## Data excerpt
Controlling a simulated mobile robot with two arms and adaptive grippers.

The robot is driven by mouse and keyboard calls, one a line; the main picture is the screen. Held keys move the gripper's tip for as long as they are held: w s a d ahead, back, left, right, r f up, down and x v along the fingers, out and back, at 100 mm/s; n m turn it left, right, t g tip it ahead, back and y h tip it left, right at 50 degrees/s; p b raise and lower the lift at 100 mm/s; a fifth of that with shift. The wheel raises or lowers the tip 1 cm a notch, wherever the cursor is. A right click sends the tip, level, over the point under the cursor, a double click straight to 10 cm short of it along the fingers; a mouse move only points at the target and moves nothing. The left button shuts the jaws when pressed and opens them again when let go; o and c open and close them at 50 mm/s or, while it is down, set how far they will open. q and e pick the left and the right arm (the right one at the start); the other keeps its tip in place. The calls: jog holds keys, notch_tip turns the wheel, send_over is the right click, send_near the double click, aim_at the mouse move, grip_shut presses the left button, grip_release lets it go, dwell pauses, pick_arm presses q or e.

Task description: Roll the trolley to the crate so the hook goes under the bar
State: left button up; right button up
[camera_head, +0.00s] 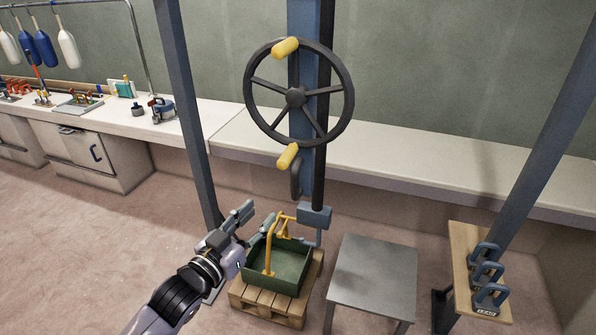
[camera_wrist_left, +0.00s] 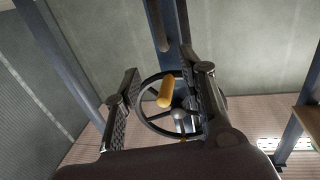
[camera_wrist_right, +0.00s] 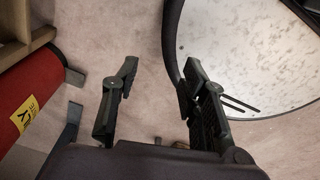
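A green crate (camera_head: 292,274) stands on a wooden pallet at the lower middle. A yellow bar (camera_head: 269,250) arches over it. A blue-grey block (camera_head: 314,216) hangs just behind the bar, with a thin part below it; I cannot tell whether its hook is under the bar. A black handwheel (camera_head: 346,105) with two yellow grips (camera_head: 286,156) is on the blue upright above. My left gripper (camera_head: 258,223) is open and empty, left of the crate's bar. The left wrist view shows the handwheel's yellow grip (camera_wrist_left: 166,91) beyond its fingers. My right gripper (camera_wrist_right: 158,95) is open and empty.
A grey table (camera_head: 374,275) stands right of the pallet (camera_head: 267,311). A wooden stand with several lead weights (camera_head: 489,296) is farther right. Blue slanted posts (camera_head: 186,110) flank the area. A long bench (camera_head: 400,165) lines the wall. A red cylinder (camera_wrist_right: 38,95) is near my right gripper.

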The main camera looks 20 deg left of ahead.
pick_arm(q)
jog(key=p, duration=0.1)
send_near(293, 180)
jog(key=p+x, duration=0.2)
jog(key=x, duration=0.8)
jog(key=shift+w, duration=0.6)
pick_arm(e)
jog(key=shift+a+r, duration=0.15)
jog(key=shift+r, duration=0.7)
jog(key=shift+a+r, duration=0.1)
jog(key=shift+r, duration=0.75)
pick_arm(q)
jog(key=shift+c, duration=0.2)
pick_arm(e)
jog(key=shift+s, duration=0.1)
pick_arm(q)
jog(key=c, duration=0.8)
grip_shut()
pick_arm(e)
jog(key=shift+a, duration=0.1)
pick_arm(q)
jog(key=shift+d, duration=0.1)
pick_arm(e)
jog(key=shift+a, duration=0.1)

## Exercise objective
Set down all the data again exactly as above, pictures excluded.

## Response
Controlling a simulated mobile robot with two arms and adaptive grippers.

The robot is driven by mouse and keyboard calls, one a line; the main picture is the screen. Held keys move the gripper's tip for as long as they are held: w s a d ahead, back, left, right, r f up, down and x v along the fingers, out and back, at 100 mm/s; n m turn it left, right, t g tip it ahead, back and y h tip it left, right at 50 degrees/s; p b raise and lower the lift at 100 mm/s; a fifth of that with shift. The wheel raises or lowers the tip 1 cm a notch, wherever the cursor is. A right click sends the tip, level, over the point under the cursor, a double click straight to 10 cm short of it along the fingers; a mouse move only points at the target and moves nothing. The left button shuts the jaws when pressed and opens them again when let go; o and c open and close them at 50 mm/s or, while it is down, set how far they will open. q and e pick the left and the right arm (the right one at the start); the other keeps its tip in place. The calls: jog holds keys, notch_tip turns the wheel, send_over is the right click, send_near the double click, aim_at the mouse move, grip_shut presses the left button, grip_release lets it go, dwell pauses, pick_arm presses q or e.

Task description: Roll the trolley to the crate so the hook goes under the bar
State: left button up; right button up
[camera_head, +0.00s] 
[camera_wrist_left, +0.00s] 
[camera_wrist_right, +0.00s] 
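A green crate (camera_head: 292,274) stands on a wooden pallet at the lower middle. A yellow bar (camera_head: 269,250) arches over it. A blue-grey block (camera_head: 314,216) hangs just behind the bar, with a thin part below it; I cannot tell whether its hook is under the bar. A black handwheel (camera_head: 346,105) with two yellow grips (camera_head: 286,156) is on the blue upright above. My left gripper (camera_head: 258,223) is open and empty, left of the crate's bar. The left wrist view shows the handwheel's yellow grip (camera_wrist_left: 166,91) beyond its fingers. My right gripper (camera_wrist_right: 158,95) is open and empty.
A grey table (camera_head: 374,275) stands right of the pallet (camera_head: 267,311). A wooden stand with several lead weights (camera_head: 489,296) is farther right. Blue slanted posts (camera_head: 186,110) flank the area. A long bench (camera_head: 400,165) lines the wall. A red cylinder (camera_wrist_right: 38,95) is near my right gripper.

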The main camera looks 20 deg left of ahead.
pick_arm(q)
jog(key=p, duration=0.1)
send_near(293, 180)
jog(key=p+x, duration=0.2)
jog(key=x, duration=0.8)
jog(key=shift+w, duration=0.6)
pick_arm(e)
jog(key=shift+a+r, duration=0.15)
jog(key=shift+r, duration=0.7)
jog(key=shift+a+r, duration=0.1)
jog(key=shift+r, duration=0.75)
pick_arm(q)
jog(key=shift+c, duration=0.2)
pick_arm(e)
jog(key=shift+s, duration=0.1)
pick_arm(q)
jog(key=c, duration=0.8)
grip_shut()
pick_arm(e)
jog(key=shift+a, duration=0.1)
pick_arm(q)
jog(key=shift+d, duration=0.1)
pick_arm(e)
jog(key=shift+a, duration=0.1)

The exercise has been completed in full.